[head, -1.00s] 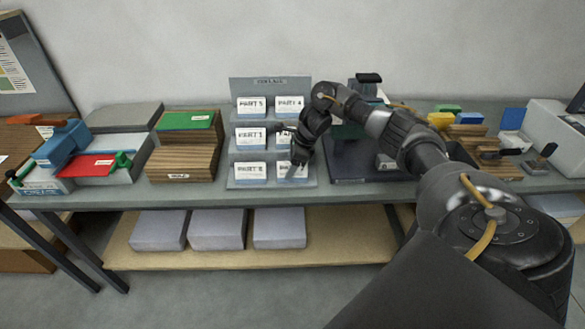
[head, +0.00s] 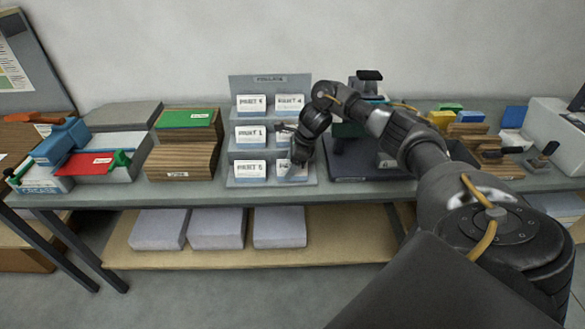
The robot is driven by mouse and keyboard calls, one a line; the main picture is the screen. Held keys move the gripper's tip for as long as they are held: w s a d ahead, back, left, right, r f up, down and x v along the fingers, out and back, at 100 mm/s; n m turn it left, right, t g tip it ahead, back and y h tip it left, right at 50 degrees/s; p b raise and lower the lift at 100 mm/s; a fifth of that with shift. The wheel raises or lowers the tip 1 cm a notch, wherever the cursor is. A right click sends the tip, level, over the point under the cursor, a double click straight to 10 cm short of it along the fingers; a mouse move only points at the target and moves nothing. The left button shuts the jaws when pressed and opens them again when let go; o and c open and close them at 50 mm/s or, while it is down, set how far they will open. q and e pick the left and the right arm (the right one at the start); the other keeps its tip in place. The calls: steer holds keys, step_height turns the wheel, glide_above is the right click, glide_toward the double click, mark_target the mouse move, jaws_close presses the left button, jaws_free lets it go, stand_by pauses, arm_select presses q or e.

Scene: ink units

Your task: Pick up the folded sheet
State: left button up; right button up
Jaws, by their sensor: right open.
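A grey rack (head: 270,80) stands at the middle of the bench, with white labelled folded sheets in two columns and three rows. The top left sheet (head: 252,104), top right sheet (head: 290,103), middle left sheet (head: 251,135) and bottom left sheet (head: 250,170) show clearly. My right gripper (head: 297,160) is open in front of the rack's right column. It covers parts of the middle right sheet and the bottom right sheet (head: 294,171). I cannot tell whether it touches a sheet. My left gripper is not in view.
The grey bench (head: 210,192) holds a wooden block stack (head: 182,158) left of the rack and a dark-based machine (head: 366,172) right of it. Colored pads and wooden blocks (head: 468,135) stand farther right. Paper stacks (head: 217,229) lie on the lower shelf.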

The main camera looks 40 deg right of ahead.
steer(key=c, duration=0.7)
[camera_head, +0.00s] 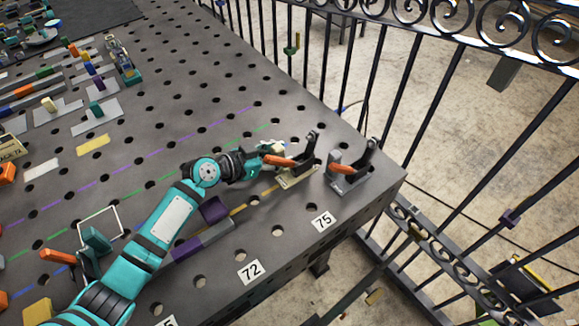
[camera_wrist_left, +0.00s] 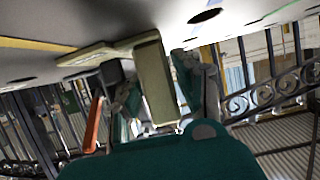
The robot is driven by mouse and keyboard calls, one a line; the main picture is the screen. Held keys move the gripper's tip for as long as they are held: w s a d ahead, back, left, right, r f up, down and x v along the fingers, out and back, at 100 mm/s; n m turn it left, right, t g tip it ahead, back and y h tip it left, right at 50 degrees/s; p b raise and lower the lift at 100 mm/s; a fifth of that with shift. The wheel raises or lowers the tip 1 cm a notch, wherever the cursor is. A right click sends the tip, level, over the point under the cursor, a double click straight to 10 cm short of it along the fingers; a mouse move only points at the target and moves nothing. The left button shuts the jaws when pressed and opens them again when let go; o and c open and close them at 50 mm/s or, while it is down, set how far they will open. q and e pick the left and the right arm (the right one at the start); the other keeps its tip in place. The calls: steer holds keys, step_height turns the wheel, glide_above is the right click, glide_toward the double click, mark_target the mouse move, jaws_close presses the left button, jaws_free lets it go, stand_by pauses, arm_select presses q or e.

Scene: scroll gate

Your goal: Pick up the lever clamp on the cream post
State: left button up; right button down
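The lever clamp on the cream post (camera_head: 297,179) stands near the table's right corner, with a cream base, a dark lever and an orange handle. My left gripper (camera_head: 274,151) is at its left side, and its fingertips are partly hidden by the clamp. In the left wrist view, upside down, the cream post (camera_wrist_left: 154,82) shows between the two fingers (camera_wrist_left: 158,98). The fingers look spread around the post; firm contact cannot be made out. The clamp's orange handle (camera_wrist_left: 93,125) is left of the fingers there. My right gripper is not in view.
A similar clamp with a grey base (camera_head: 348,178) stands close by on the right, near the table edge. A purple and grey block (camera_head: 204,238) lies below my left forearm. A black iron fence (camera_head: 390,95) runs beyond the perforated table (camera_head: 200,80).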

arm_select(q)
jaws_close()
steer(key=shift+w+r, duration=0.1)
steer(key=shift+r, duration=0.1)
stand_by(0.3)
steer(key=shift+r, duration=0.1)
=======
• **WHAT NEEDS TO BE DONE**
Go through the preceding material and copy each line that has the word "Your".

• **ANSWER BELOW**
Your task: Pick up the folded sheet
Your goal: Pick up the lever clamp on the cream post

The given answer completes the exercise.